Toyota Motor Corp is hitching its future to green cars, investing billions of dollars in gasoline-electric hybrids and fuel-cell vehicles, but for now its record profit performance is being powered largely by a gas-guzzling U.S. market.
In the United States, relatively cheap gasoline prices helped to spur brisk 9 percent growth in industry-wide light truck sales in the first half of the year, making that one of the fastest-growing major global market segments - accounting for about one-tenth of global vehicle sales.
Toyota outperformed the overall U.S. market, moreover, with its fresh model line-up - the Highlander SUV was redesigned in February and the Tundra pick-up got a facelift last September - powering a 10 percent rise in its January-June U.S. light truck sales to nearly half a million vehicles.
That success is feeding the nearly $40 billion cash pile that Toyota will tap for future green car investments.
"The U.S. is one of the few bright spots contributing to year-on-year profit growth for Toyota while it faces a slowdown in places like Japan and Thailand," said Koichi Sugimoto, an auto analyst at Mitsubishi UFJ Morgan Stanley.
Light trucks, a category that includes SUVs, accounted for around 42 percent of Toyota's total U.S. sales in January-June, which were up 5 percent from a year earlier.
The strong showing continued in July, when Toyota's total U.S. sales rose 12 percent due to robust SUV demand and larger discounts, outperforming the industry's 9 percent growth and surpassing Ford Motor Co to become the No.2 seller for the month.
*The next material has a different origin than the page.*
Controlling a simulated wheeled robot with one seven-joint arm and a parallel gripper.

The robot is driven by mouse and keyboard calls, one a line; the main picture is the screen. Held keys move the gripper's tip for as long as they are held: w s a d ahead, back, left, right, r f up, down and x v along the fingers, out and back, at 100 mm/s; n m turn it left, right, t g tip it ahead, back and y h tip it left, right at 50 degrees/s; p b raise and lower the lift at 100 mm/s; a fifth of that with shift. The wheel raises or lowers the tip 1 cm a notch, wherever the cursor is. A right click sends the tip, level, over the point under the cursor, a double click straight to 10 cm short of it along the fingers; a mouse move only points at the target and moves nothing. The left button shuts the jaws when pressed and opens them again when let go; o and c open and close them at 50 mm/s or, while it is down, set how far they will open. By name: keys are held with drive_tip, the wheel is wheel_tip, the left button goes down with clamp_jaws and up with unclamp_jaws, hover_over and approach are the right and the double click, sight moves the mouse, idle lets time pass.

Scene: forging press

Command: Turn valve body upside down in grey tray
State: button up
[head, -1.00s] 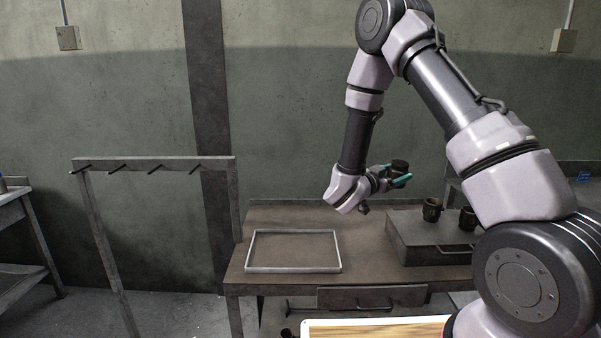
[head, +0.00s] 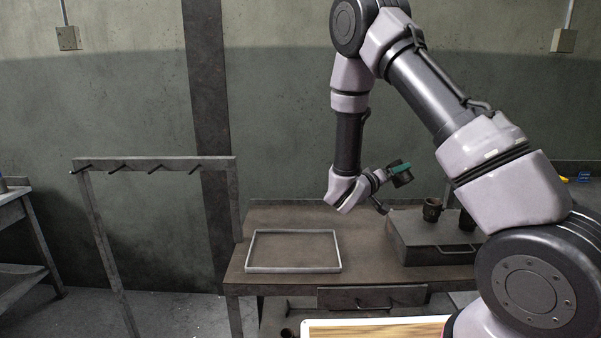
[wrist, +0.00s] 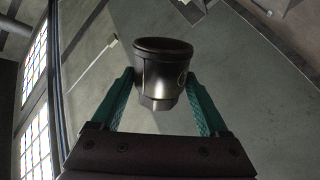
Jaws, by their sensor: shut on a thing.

Analysts forecast that Toyota's April-June North American operating profit jumped at a double-digit rate from the same period a year ago, with Barclays auto analyst Tatsuo Yoshida putting the figure at 106 billion yen ($1.03 billion), up 30 percent year-on-year. The company will announce its first-quarter earnings on Tuesday.
Toyota's North America numbers undercount the region's actual contribution to profits, since they exclude much of the profits made from imported vehicles. Most of what Toyota earns through exports from its home country are counted with Japan profits, which likely fell in April-June due to a sales tax hike in April that dented domestic sales.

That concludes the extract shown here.